───── DATA BLOCK
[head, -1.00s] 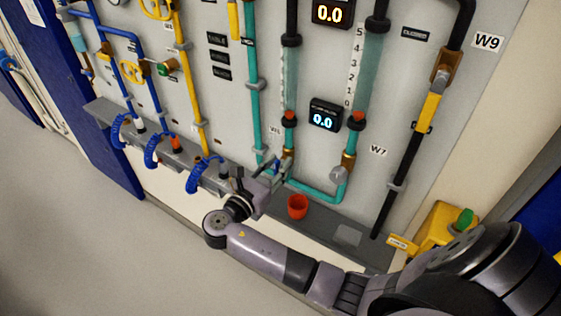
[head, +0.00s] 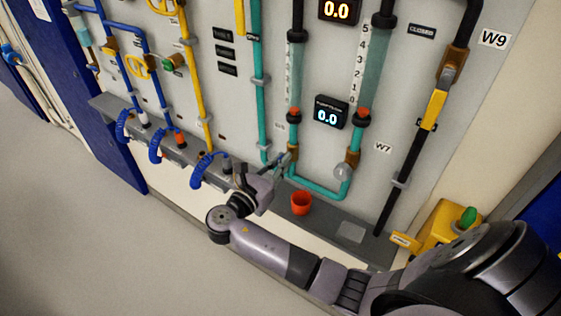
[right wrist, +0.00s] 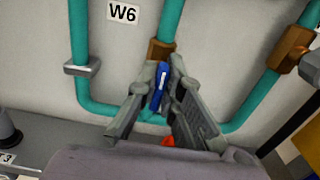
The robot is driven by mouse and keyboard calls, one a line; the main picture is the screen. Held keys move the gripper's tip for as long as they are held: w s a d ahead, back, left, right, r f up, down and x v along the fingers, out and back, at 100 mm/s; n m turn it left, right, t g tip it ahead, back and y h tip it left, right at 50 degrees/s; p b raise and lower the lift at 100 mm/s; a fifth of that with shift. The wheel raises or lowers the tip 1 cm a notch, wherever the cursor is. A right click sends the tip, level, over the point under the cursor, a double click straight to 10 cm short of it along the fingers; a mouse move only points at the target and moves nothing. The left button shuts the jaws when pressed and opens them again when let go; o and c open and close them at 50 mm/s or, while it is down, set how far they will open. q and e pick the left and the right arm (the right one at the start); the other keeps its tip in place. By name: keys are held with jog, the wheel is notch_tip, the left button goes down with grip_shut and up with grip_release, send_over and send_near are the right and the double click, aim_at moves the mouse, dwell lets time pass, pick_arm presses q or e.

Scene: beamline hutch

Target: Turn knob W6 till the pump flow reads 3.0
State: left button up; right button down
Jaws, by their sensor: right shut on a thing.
──────────
Give the material again exactly as it is, but keep the pictures out.

[head, -1.00s] 
[head, +0.00s] 
[right wrist, +0.00s] 
The robot is driven by mouse and keyboard calls, one a line; the main picture is the screen. Held keys move the gripper's tip for as long as they are held: w s a d ahead, back, left, right, r f up, down and x v along the fingers, out and back, at 100 mm/s; n m turn it left, right, t g tip it ahead, back and y h tip it left, right at 50 degrees/s; p b raise and lower the lift at 100 mm/s; a fifth of that with shift. The wheel raises or lowers the tip 1 cm a notch, wherever the cursor is. A right click sends the tip, level, over the point under the cursor, a double click straight to 10 cm short of it along the fingers; a mouse move only points at the target and moves nothing. The left button shuts the jaws when pressed and opens them again when let go; o and c open and close them at 50 mm/s or, while it is down, set how far they will open. q and e pick the left and the right arm (the right one at the start); the other keeps its tip in place. By name: keys are held with jog, the wheel is notch_tip, the left button goes down with grip_shut and up with grip_release, send_over and send_near are the right and the double click, aim_at moves the mouse, dwell lets time pass, pick_arm presses q or e.

Scene: beamline hutch

Target: Turn knob W6 till the pump flow reads 3.0
State: left button up; right button down
Jaws, by their sensor: right shut on a thing.

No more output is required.